Interest rates for charities are dependent upon economic growth
Sarah Cotton, Client Executive, Schroders Charities
Low interest rates and QE (Quantitative Easing - the process that has led to the government buying a significant proportion of the gilt market) that have been in existence since the credit crunch were intended to boost lending and stimulate economic growth. As a consequence, base rates have been forced down and have remained at their current level of 0.5% for over four years.
The “Funding for Lending” scheme, launched in July 2012, was designed to encourage banks to increase lending to small and medium enterprises (SME’s) and prop up the mortgage market, thereby prompting a meaningful improvement in the country’s economic growth. Whilst it is true that mortgage rates are currently at an all-time low and in recent months lending in this sector has indeed ticked up, the volume of lending remains relatively low. It has also not produced the hoped for economic stimulus. This has served to keep interest rates at record level lows, meaning that savers, pensioners and charities relying upon the income from cash deposits have been particularly hard hit.
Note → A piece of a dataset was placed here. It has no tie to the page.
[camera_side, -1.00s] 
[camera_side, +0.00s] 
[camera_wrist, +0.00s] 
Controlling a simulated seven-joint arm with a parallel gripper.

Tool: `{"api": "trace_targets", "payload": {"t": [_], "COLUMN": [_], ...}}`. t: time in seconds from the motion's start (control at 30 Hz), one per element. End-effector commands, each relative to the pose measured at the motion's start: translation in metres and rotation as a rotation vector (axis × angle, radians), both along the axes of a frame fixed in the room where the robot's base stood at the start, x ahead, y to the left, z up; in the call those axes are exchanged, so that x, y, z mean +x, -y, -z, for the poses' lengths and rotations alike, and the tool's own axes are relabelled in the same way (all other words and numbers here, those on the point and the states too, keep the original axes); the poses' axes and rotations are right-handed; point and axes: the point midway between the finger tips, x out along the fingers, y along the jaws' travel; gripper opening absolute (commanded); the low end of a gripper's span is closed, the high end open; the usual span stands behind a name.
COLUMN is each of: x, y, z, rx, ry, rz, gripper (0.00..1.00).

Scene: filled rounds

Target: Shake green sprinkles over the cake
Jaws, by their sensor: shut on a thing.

Mark Carney’s comments after his first Monetary Policy Committee meeting intimated that interest rates would remain low until there are indications of an economic recovery. He also suggested that both the rise in money-market rates and recent upsurge in swap market yields were not warranted. These have since fallen back, however demonstrate the challenge of accurately predicting when, and by what magnitude interest rates will rise. Swap markets may help to predict trends, though should be regarded as a predictor of change in sentiment rather than a forecast for rate increases.
Carney appears to prefer a policy biased towards generating growth rather than targeting inflation and has indicated that any decision to increase rates and halt QE is dependent upon the pace of economic growth and recovery in the UK. Loose monetary policy combined with the possibility of further QE suggests that low rates are set to continue and unfortunately for savers, a rise in yields in the near future does not seem likely.